Ghana Releases $300m for Eurobond Coupon Payment as Debt Servicing Continues
The Government of Ghana has released $300 million to service its restructured Eurobond debt, with coupon payments scheduled for disbursement today, July 3, 2025. The payment will be executed through the Bank of Ghana and its correspondent banks in Europe and the United States, targeting bondholders who agreed to the country’s debt restructuring programme.
The cedi equivalent of the payment had earlier been transferred by the government to the central bank to support the transaction. The funds, drawn from the government’s Debt Service Accounts, underscore Ghana’s commitment to honouring its financial obligations following last year’s successful conclusion of the Eurobond Debt Exchange Programme.
A second coupon payment is due in August 2025 as part of the ongoing debt servicing cycle.
Ghana first resumed Eurobond debt servicing in October 2024 after securing an agreement with investors to restructure approximately $13 billion in Eurobond liabilities. The restructuring paved the way for phased repayments, with a total of $520 million disbursed in 2024, including a $120 million consent fee to incentivize bondholder participation in the exchange programme.
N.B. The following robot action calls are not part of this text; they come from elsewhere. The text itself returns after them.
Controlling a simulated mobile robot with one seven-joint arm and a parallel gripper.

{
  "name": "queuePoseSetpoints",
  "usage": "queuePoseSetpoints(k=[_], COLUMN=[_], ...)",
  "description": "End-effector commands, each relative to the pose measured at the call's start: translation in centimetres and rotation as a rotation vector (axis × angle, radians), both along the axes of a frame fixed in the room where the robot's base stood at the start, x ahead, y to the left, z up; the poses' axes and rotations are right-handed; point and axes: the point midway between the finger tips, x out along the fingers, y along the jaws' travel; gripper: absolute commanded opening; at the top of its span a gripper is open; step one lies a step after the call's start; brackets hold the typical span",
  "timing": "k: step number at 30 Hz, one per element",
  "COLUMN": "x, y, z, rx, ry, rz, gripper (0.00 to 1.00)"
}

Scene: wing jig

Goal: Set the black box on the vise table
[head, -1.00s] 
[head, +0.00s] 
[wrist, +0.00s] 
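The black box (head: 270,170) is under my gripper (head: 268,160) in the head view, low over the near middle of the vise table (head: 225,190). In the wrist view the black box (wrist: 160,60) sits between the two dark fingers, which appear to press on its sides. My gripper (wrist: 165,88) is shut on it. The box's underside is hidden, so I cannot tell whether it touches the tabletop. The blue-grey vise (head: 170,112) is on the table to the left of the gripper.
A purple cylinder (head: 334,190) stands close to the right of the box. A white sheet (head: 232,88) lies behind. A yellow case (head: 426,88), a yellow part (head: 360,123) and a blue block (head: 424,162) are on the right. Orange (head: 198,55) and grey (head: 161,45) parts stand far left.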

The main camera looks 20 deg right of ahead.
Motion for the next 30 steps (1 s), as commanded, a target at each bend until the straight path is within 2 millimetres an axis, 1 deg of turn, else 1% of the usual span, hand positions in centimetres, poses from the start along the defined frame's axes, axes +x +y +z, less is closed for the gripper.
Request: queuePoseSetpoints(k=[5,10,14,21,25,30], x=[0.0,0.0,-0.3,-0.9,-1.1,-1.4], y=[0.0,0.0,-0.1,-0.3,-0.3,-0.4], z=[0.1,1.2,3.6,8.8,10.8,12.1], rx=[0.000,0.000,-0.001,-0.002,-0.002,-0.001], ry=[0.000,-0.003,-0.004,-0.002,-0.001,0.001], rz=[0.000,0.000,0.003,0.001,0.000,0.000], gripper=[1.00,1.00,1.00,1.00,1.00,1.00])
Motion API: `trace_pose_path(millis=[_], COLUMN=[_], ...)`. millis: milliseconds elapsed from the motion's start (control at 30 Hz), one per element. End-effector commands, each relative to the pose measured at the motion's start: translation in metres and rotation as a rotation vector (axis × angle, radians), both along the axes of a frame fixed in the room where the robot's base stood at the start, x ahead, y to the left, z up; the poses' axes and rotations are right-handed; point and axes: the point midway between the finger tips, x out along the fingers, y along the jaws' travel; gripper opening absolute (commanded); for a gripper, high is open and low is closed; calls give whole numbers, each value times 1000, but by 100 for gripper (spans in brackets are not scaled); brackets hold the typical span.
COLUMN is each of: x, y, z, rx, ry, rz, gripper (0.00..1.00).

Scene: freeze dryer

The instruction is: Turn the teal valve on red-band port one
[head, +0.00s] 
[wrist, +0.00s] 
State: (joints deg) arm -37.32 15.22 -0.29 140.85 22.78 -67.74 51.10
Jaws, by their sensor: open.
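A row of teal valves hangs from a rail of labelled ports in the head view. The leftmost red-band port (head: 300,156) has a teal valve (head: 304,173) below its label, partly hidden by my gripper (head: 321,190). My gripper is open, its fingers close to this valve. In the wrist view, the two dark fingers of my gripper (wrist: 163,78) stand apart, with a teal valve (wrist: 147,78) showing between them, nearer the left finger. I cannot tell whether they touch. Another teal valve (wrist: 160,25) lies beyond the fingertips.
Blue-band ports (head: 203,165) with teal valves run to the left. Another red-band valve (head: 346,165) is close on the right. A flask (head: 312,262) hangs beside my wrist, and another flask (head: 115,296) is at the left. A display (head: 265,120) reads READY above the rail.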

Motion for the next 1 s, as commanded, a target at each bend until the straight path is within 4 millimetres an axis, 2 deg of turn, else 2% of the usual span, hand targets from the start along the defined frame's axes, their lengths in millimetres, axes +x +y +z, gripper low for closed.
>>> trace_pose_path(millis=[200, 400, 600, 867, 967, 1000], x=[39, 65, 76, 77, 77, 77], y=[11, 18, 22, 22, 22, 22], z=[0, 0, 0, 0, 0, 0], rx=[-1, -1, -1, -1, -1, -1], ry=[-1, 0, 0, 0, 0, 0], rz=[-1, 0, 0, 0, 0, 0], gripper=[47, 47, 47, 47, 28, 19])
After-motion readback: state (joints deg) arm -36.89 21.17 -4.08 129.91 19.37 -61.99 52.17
The current administration under President John Dramani Mahama has since maintained the momentum, continuing with scheduled payments in line with the new debt terms.
While Eurobond debt servicing has resumed, the government’s repayments to bilateral creditors are expected to begin in 2026.
Positive Implications for Credit Ratings and Borrowing Costs
Analysts say the latest payment, Ghana’s third since the restructuring agreement, could positively influence the country’s sovereign credit ratings, improve investor sentiment, and potentially reduce the cost of borrowing in the medium term.
The debt repayments also complement Ghana’s broader fiscal consolidation efforts and the steady progress being recorded under the International Monetary Fund (IMF) support programme. These combined factors are expected to further strengthen Ghana’s risk profile and bolster macroeconomic stability.